_TO BE DONE_
Leave out any picture and return the remaining listing below exactly as given.

_WORKING DATA_
────

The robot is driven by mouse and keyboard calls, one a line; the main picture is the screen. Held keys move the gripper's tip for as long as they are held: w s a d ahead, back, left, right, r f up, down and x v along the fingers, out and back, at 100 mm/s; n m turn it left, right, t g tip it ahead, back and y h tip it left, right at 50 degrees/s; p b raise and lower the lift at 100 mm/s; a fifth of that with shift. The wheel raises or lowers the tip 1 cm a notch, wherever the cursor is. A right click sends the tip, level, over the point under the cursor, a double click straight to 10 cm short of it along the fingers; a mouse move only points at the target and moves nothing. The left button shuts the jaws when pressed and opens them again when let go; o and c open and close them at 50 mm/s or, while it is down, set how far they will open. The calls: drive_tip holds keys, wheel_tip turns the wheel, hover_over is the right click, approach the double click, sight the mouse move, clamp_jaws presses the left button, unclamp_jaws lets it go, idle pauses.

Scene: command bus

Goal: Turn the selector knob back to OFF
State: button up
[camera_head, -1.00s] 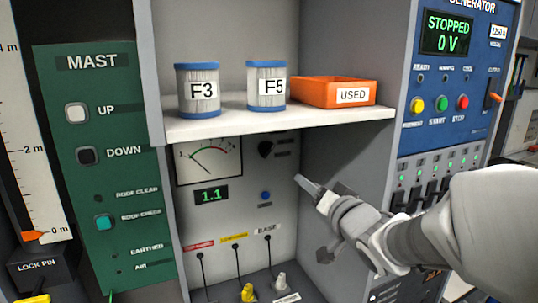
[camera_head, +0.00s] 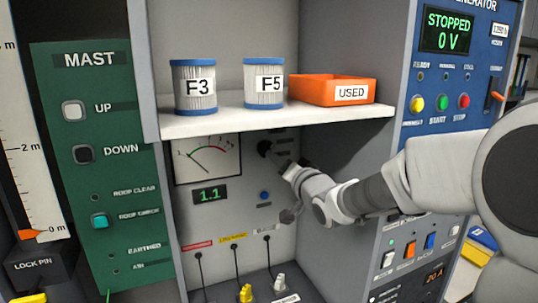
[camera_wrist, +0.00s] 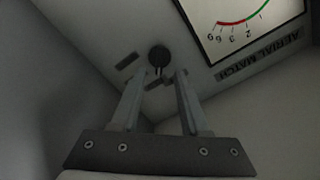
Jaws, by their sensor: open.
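The selector knob (camera_head: 265,148) is a small black round knob on the grey panel, right of the meter and under the shelf. It also shows in the wrist view (camera_wrist: 159,56), just beyond the tips of my fingers. My gripper (camera_head: 281,161) is open, with its fingers pointing at the knob from the lower right. In the wrist view my gripper (camera_wrist: 158,75) has one finger to each side of the knob's lower part; I cannot tell if they touch it. The small labels beside the knob are too blurred to read.
A meter (camera_head: 208,160) marked AERIAL MATCH in the wrist view is left of the knob, with a 1.1 display (camera_head: 210,195) below. The shelf (camera_head: 215,124) above holds filters F3 (camera_head: 195,88) and F5 (camera_head: 264,84) and an orange USED tray (camera_head: 304,91). A blue button (camera_head: 264,195) sits below the knob.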

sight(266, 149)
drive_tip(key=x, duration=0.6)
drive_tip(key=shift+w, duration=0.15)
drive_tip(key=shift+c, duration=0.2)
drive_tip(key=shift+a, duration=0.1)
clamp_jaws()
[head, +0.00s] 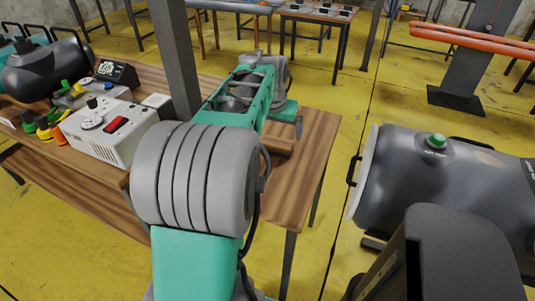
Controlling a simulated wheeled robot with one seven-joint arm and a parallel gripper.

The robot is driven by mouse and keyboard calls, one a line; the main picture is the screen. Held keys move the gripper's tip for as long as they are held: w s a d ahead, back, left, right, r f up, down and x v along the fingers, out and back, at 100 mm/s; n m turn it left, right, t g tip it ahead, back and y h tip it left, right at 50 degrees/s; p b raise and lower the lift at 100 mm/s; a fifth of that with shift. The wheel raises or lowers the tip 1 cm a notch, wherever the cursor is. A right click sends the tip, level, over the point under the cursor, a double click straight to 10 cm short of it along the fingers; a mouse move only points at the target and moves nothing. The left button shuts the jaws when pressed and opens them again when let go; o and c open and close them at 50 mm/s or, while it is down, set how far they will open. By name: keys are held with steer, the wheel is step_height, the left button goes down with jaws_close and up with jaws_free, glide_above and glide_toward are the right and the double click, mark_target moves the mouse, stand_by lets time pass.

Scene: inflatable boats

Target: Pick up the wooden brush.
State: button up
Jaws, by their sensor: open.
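A brown wooden piece, which looks like the wooden brush (279,145), lies on the wooden workbench (310,150) near its right end. My arm covers its left part, so its full shape is hidden. My green and grey arm reaches forward over the bench. The gripper is open and apart from the brown piece, as far as I can see.
A white control box (110,130) with a red switch and several colored caps stand on the bench's left. A large dark grey cylinder (440,190) lies to the right. Yellow floor separates them.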

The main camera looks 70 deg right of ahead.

────

_SOLUTION TO THIS PROBLEM_
The robot is driven by mouse and keyboard calls, one a line; the main picture is the screen. Held keys move the gripper's tip for as long as they are held: w s a d ahead, back, left, right, r f up, down and x v along the fingers, out and back, at 100 mm/s; n m turn it left, right, t g tip it ahead, back and y h tip it left, right at 50 degrees/s; p b raise and lower the lift at 100 mm/s; a fifth of that with shift. The wheel raises or lowers the tip 1 cm a notch, wherever the cursor is. A right click sends the tip, level, over the point under the cursor, a double click straight to 10 cm short of it along the fingers; a mouse move only points at the target and moves nothing. The left button shuts the jaws when pressed and opens them again when let go; o and c open and close them at 50 mm/s or, while it is down, set how far they will open. The calls: drive_tip holds keys, wheel_tip turns the wheel, hover_over is the right click, approach the double click, sight the mouse move, clamp_jaws presses the left button, unclamp_jaws lets it go, idle pauses.

Scene: command bus

Goal: Turn the selector knob back to OFF
State: button up
[camera_head, -1.00s] 
[camera_head, +0.00s] 
[camera_wrist, +0.00s] 
Jaws, by their sensor: open.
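The selector knob (camera_head: 265,148) is a small black round knob on the grey panel, right of the meter and under the shelf. It also shows in the wrist view (camera_wrist: 159,56), just beyond the tips of my fingers. My gripper (camera_head: 281,161) is open, with its fingers pointing at the knob from the lower right. In the wrist view my gripper (camera_wrist: 158,75) has one finger to each side of the knob's lower part; I cannot tell if they touch it. The small labels beside the knob are too blurred to read.
A meter (camera_head: 208,160) marked AERIAL MATCH in the wrist view is left of the knob, with a 1.1 display (camera_head: 210,195) below. The shelf (camera_head: 215,124) above holds filters F3 (camera_head: 195,88) and F5 (camera_head: 264,84) and an orange USED tray (camera_head: 304,91). A blue button (camera_head: 264,195) sits below the knob.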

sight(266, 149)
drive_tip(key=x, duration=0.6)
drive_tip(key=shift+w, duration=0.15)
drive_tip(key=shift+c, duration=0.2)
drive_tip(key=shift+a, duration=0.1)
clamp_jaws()
[head, +0.00s] 
Controlling a simulated wheeled robot with one seven-joint arm and a parallel gripper.

The robot is driven by mouse and keyboard calls, one a line; the main picture is the screen. Held keys move the gripper's tip for as long as they are held: w s a d ahead, back, left, right, r f up, down and x v along the fingers, out and back, at 100 mm/s; n m turn it left, right, t g tip it ahead, back and y h tip it left, right at 50 degrees/s; p b raise and lower the lift at 100 mm/s; a fifth of that with shift. The wheel raises or lowers the tip 1 cm a notch, wherever the cursor is. A right click sends the tip, level, over the point under the cursor, a double click straight to 10 cm short of it along the fingers; a mouse move only points at the target and moves nothing. The left button shuts the jaws when pressed and opens them again when let go; o and c open and close them at 50 mm/s or, while it is down, set how far they will open. By name: keys are held with steer, the wheel is step_height, the left button goes down with jaws_close and up with jaws_free, glide_above and glide_toward are the right and the double click, mark_target moves the mouse, stand_by lets time pass.

Scene: inflatable boats

Target: Pick up the wooden brush.
State: button up
Jaws, by their sensor: open.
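A brown wooden piece, which looks like the wooden brush (279,145), lies on the wooden workbench (310,150) near its right end. My arm covers its left part, so its full shape is hidden. My green and grey arm reaches forward over the bench. The gripper is open and apart from the brown piece, as far as I can see.
A white control box (110,130) with a red switch and several colored caps stand on the bench's left. A large dark grey cylinder (440,190) lies to the right. Yellow floor separates them.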

The main camera looks 70 deg right of ahead.

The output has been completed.